Last week, Taiwan's military fired flares to warn away a drone that "glanced" its Matsu archipelago off the coast of China's Fujian province and was possibly probing its defences, Taiwan's Defence Ministry said.
On Thursday, Taiwan also reported its website suffered cyber attacks and went offline temporarily, adding it was working closely with other authorities to enhance cyber security.
Earlier this week, several government websites, including the presidential office, were subject to overseas cyber attacks, some of which authorities said were launched by China and Russia.
READ MORE: China readies military drills as Taiwan braces for Pelosi visit fallout
High tensions in volatile region
Taiwan has been on alert as China conducts a series of military exercises in response to a visit to the island this week by US House of Representatives Speaker Pelosi.
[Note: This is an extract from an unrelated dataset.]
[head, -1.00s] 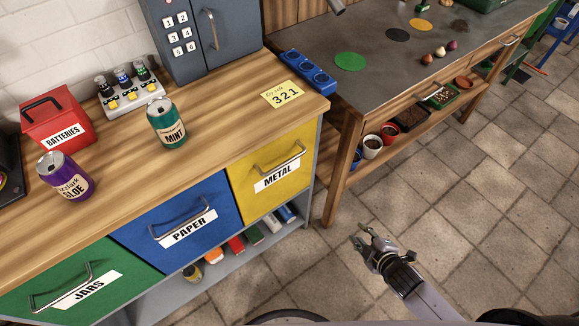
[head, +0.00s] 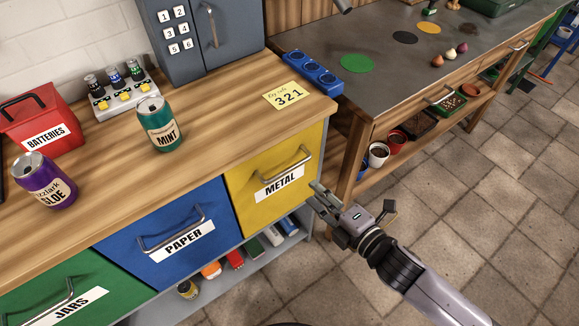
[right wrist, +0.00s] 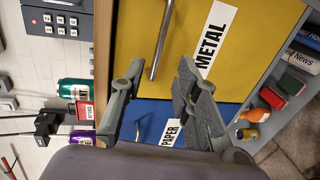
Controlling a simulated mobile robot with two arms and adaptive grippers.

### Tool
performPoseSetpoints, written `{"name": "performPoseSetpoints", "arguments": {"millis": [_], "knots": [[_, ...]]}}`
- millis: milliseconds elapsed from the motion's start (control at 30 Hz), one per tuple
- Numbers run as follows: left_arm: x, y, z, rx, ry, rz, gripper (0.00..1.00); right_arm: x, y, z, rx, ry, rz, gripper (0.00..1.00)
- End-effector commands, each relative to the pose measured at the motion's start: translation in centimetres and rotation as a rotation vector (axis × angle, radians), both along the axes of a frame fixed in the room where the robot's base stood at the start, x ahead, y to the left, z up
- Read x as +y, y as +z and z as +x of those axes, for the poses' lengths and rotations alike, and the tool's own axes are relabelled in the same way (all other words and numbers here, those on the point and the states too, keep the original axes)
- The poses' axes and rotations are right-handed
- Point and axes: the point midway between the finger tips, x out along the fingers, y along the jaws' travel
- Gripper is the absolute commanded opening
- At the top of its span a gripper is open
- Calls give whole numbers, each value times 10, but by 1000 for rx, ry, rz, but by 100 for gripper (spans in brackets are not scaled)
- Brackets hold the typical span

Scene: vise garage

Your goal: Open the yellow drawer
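The yellow drawer (head: 272,199) labelled METAL is shut, at the right end of the cabinet front in the head view. Its metal bar handle (head: 284,172) runs above the label. My right gripper (head: 316,196) is just in front of and to the right of the drawer, apart from the handle. In the right wrist view the yellow drawer (right wrist: 228,55) fills the upper middle. There the handle (right wrist: 161,42) lies ahead, in the gap between the two spread fingers of my right gripper (right wrist: 157,82). The gripper is open and empty. My left gripper is not in view.
The blue PAPER drawer (head: 168,240) and green JARS drawer (head: 65,292) are shut beside it. Cans, a red batteries box (head: 42,123) and a grey safe (head: 203,35) stand on the wooden top. A workbench (head: 400,85) stands close on the right. The floor in front is clear.

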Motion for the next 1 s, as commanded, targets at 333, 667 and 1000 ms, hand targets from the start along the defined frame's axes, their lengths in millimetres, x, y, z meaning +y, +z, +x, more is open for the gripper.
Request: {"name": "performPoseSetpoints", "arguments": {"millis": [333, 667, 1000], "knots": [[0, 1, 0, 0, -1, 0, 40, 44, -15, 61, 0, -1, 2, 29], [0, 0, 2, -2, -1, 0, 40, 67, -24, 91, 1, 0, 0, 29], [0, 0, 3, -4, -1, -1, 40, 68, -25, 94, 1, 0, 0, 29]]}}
Beijing considers Taiwan as an inseparable part of itself, but the latter has maintained its self-rule since 1949 and enjoys diplomatic ties with at least 14 countries.
Interactions between Washington and Taipei have grown significantly since the tenure of former US president Donald Trump, with former and sitting lawmakers making trips to the island, home to more than 25 million people.
The US formally recognised China in 1979 and shifted diplomatic relations from Taipei to Beijing, and accepted Taiwan as part of the mainland under Washington's One China policy.